TCSS PR director honored by professional organization
Yolanda Stephen, director of public relations for the Troup County School System, was honored recently by the Georgia School Public Relations Association, a professional organization of school communicators and school-community relations specialists.
Stephen received the Anne Raymond Distinguished Service Award at the organization’s virtual awards ceremony last week. The award honors a GSPRA member for their “commitment and dedication to the organization and to the profession” and is given to a member who “has gone above and beyond the call to support GSPRA and GSPRAns.”
In an interview, Stephen said GSPRA has been influential in helping her advance public relations tools for TCSS. Conversely, she also shares information about the district’s efforts with other PR professionals around the state.
Stephen thanked TCSS Superintendent Brian Shumate and his cabinet, saying they have been “phenomenal” in their support of her work.
In regards to her job itself, Stephen said she’s perhaps best known among TCSS parents for communicating inclement weather plans.
“Most people know me as the snow day lady,” Stephen joked. “But it goes way beyond that.”
Her job includes sharing what the school system is doing to improve achievement and communicating internally — with educators, bus drivers, custodians — and externally — with parents, students and business partners.
Stephen helped with the district’s rebranding effort about four years ago, and has also been involved with updating the district’s website and creating the mobile app.
GSPRA has helped provide professional learning conferences to members so they can better communicate with the public and with district employees.
In the past, GSPRA has provided professional learning on marketing, video technology, social media, communications and crisis communications.
“When you think about all of the graphics that you see that come out from [TCSS], we talk about those across the state,” Stephen said. “So, they’ve been able to really help and bolster the professional learning that I have in my specialized career.”

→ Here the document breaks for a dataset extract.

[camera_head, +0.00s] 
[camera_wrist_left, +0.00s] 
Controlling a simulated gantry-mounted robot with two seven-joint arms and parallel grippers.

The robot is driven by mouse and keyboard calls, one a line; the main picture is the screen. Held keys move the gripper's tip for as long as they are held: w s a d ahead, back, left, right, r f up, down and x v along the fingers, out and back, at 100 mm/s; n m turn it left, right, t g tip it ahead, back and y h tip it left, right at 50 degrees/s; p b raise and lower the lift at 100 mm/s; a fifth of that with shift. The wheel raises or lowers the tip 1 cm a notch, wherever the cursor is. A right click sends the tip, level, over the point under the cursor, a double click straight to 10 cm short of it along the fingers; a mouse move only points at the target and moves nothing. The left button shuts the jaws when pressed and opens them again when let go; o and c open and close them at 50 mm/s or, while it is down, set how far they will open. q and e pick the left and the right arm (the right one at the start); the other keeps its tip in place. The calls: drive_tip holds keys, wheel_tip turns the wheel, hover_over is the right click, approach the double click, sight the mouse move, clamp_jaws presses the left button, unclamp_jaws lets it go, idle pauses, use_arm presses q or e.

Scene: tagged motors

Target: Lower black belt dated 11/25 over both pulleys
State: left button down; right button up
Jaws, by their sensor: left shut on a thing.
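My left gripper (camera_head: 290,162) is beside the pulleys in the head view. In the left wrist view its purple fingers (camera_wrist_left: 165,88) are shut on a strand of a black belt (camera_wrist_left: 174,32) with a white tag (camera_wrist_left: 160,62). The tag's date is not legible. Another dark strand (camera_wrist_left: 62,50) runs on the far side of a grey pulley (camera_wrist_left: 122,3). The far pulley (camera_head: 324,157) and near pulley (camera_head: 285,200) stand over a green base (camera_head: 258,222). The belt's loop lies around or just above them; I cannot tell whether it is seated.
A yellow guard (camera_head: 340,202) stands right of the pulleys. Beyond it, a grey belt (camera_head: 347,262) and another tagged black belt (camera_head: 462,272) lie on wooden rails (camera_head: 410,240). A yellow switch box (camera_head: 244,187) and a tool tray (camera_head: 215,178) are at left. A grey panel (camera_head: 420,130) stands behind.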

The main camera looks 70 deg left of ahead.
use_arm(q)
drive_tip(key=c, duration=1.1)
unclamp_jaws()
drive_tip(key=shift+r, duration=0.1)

Stephen served as president of GSPRA last year and is now the vice president of diversity engagement for its parent, the National School Public Relations Association.

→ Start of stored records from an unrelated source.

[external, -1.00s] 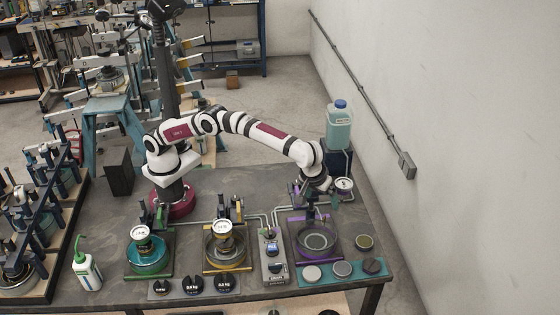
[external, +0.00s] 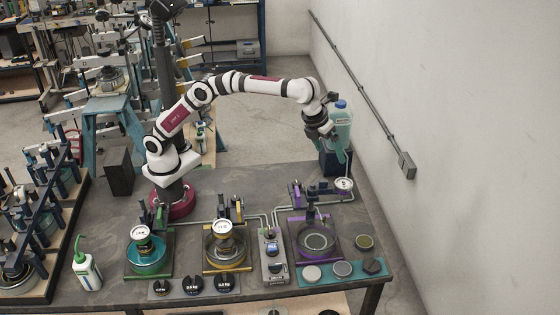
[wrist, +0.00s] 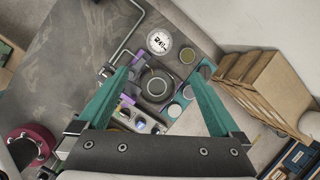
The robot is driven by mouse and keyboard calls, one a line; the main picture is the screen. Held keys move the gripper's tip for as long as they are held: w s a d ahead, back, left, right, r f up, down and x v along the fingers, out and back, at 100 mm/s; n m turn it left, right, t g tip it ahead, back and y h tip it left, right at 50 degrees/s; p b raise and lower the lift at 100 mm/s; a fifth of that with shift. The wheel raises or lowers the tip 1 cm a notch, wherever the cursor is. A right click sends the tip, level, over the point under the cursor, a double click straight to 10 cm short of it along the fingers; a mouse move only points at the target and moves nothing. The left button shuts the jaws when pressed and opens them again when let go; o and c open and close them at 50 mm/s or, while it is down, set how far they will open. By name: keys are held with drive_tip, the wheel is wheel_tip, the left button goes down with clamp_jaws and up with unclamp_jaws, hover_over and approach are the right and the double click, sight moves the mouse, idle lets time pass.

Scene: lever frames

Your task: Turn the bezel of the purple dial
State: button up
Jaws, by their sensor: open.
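The purple dial (external: 344,184) is a small round gauge with a white face and dark marks. It stands near the right edge of the bench, behind and right of the purple-framed station (external: 317,240). In the wrist view the dial (wrist: 159,42) lies face-on at upper centre, just beyond and between the fingertips. My gripper (external: 338,152) is raised well above the bench, over the dial's area, with its teal fingers pointing down. In the wrist view my gripper (wrist: 159,75) is spread wide with nothing between its fingers.
A jug of pale blue liquid (external: 341,125) with a blue cap stands behind my gripper. Pipes (external: 262,216) run along the bench. A teal tray (external: 325,279) with round discs lies in front.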

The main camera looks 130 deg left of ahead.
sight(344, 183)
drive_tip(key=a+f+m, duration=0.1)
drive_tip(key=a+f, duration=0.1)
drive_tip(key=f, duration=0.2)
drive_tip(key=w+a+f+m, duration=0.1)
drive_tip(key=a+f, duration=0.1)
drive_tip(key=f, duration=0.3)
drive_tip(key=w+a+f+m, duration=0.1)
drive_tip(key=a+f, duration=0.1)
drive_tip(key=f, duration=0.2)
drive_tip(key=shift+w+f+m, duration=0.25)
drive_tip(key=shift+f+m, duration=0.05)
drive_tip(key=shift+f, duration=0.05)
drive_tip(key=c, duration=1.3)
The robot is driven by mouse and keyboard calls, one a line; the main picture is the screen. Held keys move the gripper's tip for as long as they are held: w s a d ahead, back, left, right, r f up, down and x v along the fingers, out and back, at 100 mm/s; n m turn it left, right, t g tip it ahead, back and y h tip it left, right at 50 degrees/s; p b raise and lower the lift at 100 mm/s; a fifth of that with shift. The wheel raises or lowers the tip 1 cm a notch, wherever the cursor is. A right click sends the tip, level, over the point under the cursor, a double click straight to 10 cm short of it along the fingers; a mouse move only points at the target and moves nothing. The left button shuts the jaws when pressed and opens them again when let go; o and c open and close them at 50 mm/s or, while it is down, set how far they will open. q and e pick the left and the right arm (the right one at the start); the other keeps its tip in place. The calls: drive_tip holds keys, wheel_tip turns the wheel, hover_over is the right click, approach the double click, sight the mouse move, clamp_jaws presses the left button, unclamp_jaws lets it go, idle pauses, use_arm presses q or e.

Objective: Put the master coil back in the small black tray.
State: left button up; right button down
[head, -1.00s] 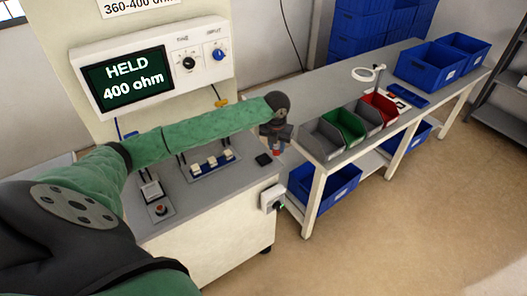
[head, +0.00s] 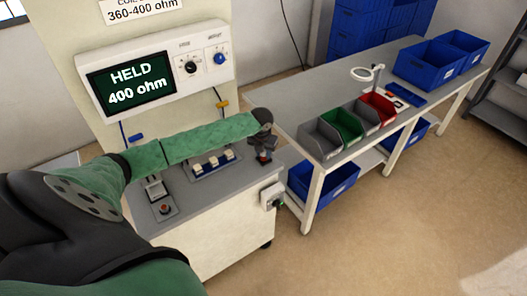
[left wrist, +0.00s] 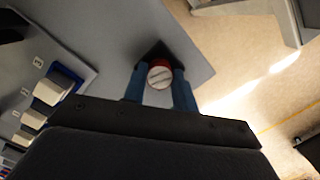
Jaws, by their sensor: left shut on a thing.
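My left gripper (head: 263,154) is shut on the master coil, above the back right corner of the bench top. In the left wrist view the coil (left wrist: 160,74) is a red piece with a silvery, slotted round end, held between the two blue fingers. The small black tray (left wrist: 155,50) shows as a dark corner just behind the coil. The coil lines up over the tray, but I cannot tell whether it touches it. In the head view the gripper mostly hides coil and tray. My right gripper is not in view.
The test bench (head: 215,205) carries a display (head: 130,84) reading HELD 400 ohm. A rack of several pale coils (head: 213,162) stands left of the gripper. A side table with grey, green and red bins (head: 342,125) stands to the right.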

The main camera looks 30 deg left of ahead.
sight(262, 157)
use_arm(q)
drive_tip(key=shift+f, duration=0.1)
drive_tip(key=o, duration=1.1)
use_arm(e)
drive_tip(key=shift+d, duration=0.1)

Before coming to work at TCSS, Stephen worked in communications for Goodwill Industries of the Southern Rivers, out of Columbus. Before that, she did a seven-year stint in corporate PR for Aflac. She started her career as a flight attendant.
Stephen isn’t just the mouthpiece for TCSS, but also a mother of two students — Herman, 11, a sixth grader at Gardner Newman Middle and Ananda, 18, a senior at Troup High.
Being a parent and having backgrounds in corporate and nonprofit PR give her a valuable perspective, she said.
“That makes a difference in the way that we communicate here in [TCSS] because I know what it’s like to have kids in school, and not be in education, and not understand the language,” Stephen said. “So, coming into the position, I can really make the language more readable, for our parents and our students, more understandable.”
Stephen’s favorite aspect of the job is going out to see and work with students.
“Being in the classroom, taking the photos, asking the questions, learning the background stories of our students, our staff is the best part of my job,” she said.
She decided to move to education after her husband died as it better fit her schedule as a mother of two. She had a friend working at TCSS and thought it sounded like a good fit.
“There is no question this is definitely a perfect fit for me,” she said.
“I’m glad to be here in Troup County. I find that it is a place that’s welcoming and open to different ideas, and I’m just happy to be here.”